The task:
Copy out each line of the data that holds the word "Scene".

Data provided:
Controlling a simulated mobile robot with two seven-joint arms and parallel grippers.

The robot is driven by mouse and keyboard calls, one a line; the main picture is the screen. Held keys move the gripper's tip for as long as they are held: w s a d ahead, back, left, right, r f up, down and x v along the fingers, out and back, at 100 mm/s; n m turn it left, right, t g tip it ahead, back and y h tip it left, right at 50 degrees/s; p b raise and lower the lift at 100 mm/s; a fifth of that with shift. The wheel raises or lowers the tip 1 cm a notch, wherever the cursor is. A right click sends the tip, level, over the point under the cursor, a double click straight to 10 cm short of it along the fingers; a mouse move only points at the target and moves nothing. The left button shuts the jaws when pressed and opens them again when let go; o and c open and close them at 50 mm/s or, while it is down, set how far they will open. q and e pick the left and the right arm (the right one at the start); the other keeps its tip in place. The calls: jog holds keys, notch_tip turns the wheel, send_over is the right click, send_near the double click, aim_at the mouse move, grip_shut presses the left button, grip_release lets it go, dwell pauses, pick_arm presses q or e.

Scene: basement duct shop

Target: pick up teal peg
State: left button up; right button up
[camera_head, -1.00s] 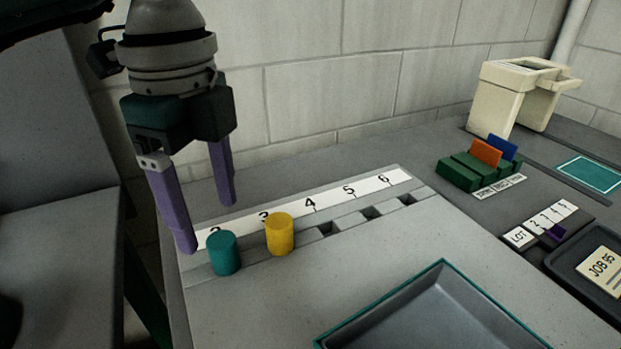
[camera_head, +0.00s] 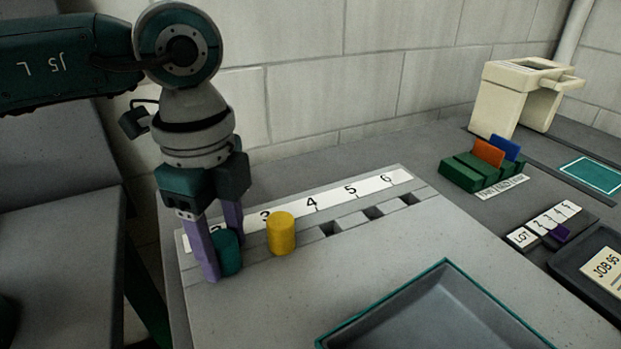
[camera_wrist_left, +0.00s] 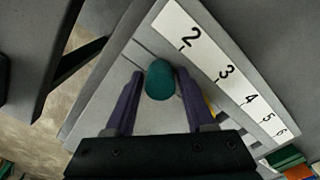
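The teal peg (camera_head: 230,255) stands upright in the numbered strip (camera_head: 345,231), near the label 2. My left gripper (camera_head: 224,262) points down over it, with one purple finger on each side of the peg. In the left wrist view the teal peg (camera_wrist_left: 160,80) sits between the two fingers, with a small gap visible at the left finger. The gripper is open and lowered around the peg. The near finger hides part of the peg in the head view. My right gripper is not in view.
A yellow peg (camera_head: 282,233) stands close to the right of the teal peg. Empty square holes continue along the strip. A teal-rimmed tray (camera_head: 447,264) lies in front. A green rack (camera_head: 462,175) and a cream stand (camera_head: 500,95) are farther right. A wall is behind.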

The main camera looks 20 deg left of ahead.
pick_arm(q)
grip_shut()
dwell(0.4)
* * *
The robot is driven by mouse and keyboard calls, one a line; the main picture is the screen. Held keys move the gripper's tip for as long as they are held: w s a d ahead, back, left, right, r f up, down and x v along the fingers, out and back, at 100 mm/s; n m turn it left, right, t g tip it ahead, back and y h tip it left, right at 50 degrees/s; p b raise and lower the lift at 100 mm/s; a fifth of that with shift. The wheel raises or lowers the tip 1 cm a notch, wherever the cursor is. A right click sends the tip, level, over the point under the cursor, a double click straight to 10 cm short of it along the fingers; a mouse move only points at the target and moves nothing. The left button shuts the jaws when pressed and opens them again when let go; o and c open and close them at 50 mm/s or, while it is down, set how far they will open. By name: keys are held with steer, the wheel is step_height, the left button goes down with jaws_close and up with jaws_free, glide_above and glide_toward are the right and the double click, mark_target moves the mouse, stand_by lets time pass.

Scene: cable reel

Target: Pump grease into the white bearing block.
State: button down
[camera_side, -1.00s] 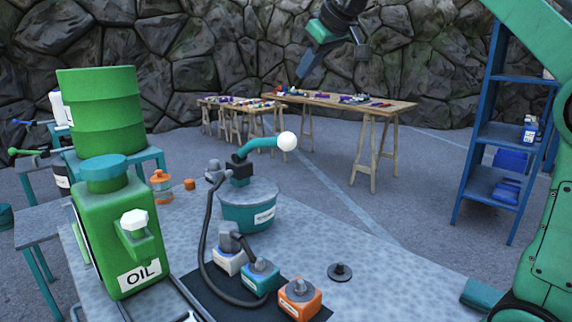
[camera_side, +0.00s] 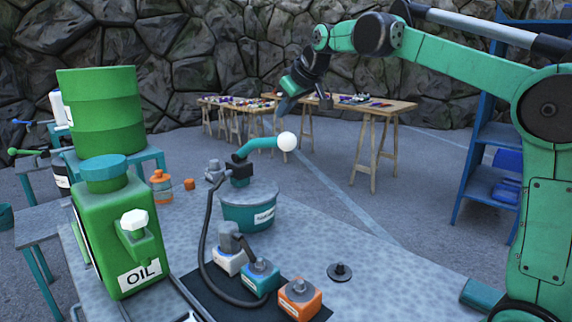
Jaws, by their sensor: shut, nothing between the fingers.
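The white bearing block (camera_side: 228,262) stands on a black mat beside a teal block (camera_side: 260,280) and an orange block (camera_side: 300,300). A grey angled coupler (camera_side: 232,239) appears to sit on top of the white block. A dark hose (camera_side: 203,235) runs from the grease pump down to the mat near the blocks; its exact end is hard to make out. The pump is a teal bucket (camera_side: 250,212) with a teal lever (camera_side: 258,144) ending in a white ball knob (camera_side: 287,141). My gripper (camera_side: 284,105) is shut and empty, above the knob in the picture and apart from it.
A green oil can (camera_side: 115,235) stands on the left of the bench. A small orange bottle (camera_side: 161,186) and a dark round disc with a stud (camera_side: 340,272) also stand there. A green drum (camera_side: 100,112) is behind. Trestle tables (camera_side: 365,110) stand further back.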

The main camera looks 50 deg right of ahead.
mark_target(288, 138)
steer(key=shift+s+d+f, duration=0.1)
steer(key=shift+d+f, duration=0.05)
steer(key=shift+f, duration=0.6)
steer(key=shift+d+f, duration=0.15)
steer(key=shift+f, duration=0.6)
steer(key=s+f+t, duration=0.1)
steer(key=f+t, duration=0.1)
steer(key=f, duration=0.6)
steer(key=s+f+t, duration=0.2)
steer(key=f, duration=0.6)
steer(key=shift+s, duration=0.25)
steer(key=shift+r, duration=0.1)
--
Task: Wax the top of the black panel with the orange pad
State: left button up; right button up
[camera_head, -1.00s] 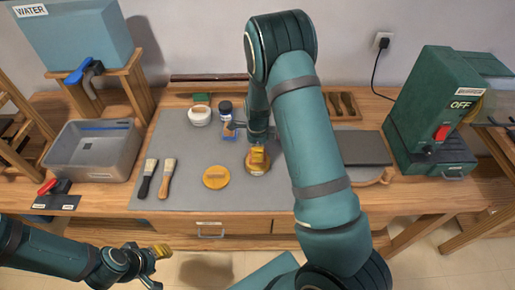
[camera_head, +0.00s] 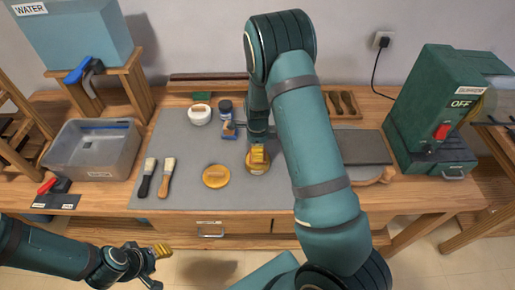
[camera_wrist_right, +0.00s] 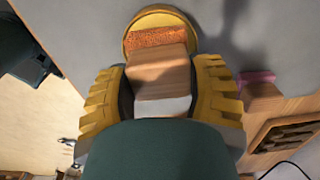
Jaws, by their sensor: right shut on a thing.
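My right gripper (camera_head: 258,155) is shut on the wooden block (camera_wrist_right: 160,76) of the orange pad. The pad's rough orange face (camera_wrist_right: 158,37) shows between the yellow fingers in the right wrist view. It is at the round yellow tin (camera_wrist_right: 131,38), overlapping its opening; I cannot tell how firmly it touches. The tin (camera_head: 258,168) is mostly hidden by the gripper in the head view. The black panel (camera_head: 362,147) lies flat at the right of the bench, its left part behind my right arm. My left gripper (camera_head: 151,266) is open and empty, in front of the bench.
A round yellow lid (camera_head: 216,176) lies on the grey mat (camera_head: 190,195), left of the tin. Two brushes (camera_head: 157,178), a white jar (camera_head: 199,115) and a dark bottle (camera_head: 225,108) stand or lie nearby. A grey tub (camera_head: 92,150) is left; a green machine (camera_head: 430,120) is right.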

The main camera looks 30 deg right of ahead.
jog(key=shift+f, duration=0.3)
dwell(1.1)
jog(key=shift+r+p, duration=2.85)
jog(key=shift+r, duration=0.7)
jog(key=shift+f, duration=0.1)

Result of the task:
Scene: basement duct shop
Scene: cable reel

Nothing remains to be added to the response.